Far too many professional-services firms still believe they’re “too small” to be worth a cybercriminal’s attention. I hear it all the time: “Matt, we’re not a big law firm or a national CPA practice. Why would anyone come after us?”
Well, here’s the uncomfortable truth: cybercriminals don’t size-check their victims. They don’t care how many employees you have or whether your office manager doubles as your HR department. They care about one thing—can they make money off you? And if the answer is even remotely yes, you’re on their list.

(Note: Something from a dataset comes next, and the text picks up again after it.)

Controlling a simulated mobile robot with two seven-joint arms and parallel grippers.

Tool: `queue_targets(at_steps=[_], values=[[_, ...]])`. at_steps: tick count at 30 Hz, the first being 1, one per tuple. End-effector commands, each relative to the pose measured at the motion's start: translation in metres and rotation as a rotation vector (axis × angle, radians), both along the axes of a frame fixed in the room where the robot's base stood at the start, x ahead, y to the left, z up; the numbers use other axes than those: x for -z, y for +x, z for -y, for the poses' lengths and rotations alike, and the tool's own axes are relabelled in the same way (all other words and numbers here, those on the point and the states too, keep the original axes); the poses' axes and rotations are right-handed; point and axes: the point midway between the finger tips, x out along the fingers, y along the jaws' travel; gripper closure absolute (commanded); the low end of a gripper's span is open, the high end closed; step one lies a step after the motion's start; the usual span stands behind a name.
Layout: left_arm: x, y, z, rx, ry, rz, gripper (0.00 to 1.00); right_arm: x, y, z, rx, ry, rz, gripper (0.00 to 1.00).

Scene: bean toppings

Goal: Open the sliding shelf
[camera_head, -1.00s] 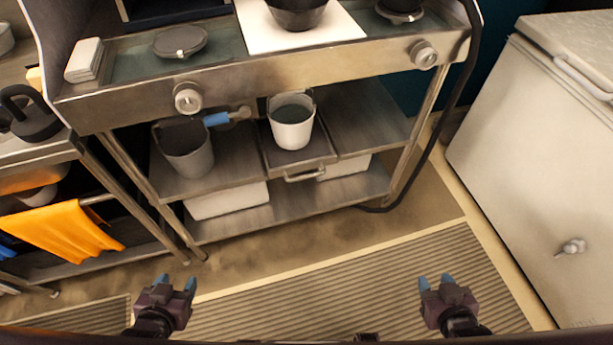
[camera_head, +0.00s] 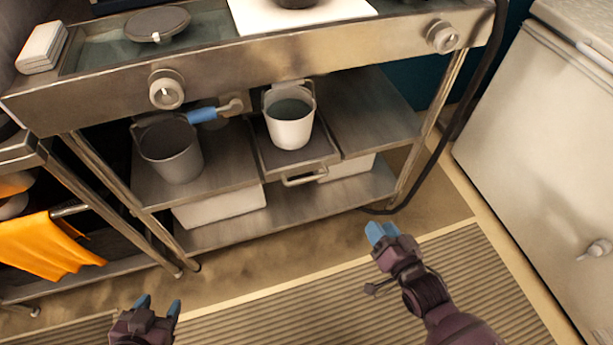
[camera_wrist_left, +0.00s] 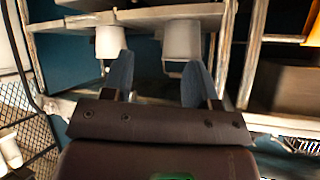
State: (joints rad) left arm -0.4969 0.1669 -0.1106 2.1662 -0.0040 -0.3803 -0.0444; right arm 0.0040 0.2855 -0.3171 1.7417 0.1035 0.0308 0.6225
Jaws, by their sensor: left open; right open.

At IT Fusion, we’ve seen this play out with firms of every size. A boutique real estate law practice. A 15-person CPA firm in Broward County. A small manufacturer in Southern California who lost over $50,000 to wire fraud before they even knew what “business email compromise” meant. Every one of them thought they were operating below the threat radar. Every one of them found out the hard way that the radar is automated, global, and firing continuously.
Here’s the part most people overlook: 91% of cyber incidents start with email. Not with a firewall breach. Not with some hoodie-wearing hacker in a basement. Just a single employee clicking a link they shouldn’t — because the email looked convincing, and they were trying to get their job done.
If you’re leading a professional-services firm, here are a few steps you can take today to reduce your risk:
Acknowledge that cybersecurity is business risk, not “an IT thing.” Your firm’s reputation and revenue are what’s on the line.
Invest in real security awareness training. Your people are your first line of defense — and your most common point of failure.
Implement modern security guardrails. Zero Trust tools, 24/7 monitoring, and SOC-backed protection aren’t “nice to have” anymore.
Document your compliance posture. FTC Safeguards, WISP requirements, and industry expectations matter more than ever.
Stop relying on luck. Hope is not a cybersecurity strategy. Preparedness is.
At the end of the day, cybersecurity isn’t about paranoia — it’s about freedom. When your systems are protected and your risks are managed, you’re free to focus on the work that actually drives your mission and impact.